* EXERCISE DESCRIPTION
Give back the exact lines spanning from the line with "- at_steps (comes" to the line with "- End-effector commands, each", with both of those lines included and no others.

[Robot tool calls]
◇ ◇ ◇ ◇
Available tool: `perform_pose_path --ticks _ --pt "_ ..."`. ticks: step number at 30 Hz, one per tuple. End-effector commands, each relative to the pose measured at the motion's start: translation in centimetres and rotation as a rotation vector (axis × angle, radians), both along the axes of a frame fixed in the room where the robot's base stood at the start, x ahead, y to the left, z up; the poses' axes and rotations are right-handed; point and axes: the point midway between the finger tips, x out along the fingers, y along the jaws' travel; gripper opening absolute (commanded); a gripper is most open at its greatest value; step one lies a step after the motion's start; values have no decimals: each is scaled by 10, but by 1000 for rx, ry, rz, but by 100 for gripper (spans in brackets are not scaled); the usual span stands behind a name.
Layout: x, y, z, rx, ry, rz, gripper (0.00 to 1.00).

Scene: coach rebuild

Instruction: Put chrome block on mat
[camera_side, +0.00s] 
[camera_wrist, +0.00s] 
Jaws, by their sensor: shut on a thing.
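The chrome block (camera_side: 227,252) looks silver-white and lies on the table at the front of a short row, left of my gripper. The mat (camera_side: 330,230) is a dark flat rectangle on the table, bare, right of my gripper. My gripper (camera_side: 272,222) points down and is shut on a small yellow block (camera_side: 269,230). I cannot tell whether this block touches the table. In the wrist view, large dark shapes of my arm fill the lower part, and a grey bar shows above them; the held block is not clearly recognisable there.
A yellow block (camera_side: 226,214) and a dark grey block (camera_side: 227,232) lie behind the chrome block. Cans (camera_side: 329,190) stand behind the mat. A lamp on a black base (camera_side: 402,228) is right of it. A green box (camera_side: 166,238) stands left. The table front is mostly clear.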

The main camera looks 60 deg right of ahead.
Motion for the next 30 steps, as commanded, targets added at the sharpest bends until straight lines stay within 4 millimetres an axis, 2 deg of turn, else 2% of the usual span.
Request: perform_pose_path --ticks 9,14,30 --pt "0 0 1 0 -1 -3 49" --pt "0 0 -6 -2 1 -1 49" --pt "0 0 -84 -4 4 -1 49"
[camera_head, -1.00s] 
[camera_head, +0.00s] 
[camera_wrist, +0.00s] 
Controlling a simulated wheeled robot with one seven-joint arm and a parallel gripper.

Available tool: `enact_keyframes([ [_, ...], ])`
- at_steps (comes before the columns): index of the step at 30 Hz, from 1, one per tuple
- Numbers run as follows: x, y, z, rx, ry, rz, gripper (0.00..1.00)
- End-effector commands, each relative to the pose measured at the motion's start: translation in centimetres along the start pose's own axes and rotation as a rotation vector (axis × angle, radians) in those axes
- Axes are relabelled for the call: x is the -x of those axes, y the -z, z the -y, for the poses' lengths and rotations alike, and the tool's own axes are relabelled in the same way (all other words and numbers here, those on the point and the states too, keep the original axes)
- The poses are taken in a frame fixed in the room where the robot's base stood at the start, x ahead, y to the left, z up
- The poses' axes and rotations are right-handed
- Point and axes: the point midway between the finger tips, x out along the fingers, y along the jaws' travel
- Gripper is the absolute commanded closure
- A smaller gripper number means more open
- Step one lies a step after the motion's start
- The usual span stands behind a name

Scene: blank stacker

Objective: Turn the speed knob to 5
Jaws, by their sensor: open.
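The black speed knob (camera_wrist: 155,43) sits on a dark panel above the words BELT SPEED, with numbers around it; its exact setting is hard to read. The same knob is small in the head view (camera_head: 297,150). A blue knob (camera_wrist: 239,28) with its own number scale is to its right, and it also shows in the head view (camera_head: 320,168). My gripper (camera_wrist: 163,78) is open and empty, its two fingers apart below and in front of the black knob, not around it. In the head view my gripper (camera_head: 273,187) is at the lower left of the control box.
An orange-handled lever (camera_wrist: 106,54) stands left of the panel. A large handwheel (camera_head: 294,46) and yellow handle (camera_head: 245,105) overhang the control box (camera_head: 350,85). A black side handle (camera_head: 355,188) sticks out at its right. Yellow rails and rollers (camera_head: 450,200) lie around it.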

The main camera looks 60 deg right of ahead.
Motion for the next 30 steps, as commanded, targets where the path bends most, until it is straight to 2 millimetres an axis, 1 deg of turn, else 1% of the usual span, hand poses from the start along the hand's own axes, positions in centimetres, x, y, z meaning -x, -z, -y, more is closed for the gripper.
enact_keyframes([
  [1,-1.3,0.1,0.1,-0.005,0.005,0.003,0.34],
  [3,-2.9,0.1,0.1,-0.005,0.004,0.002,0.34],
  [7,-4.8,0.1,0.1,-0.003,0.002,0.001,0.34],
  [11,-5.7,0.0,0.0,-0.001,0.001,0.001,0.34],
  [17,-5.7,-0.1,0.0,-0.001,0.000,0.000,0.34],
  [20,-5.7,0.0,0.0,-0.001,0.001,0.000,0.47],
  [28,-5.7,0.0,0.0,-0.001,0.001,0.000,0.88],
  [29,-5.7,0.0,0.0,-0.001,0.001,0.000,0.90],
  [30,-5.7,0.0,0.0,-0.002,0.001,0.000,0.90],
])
◇ ◇ ◇ ◇
* WRITTEN SOLUTION
- at_steps (comes before the columns): index of the step at 30 Hz, from 1, one per tuple
- Numbers run as follows: x, y, z, rx, ry, rz, gripper (0.00..1.00)
- End-effector commands, each relative to the pose measured at the motion's start: translation in centimetres along the start pose's own axes and rotation as a rotation vector (axis × angle, radians) in those axes

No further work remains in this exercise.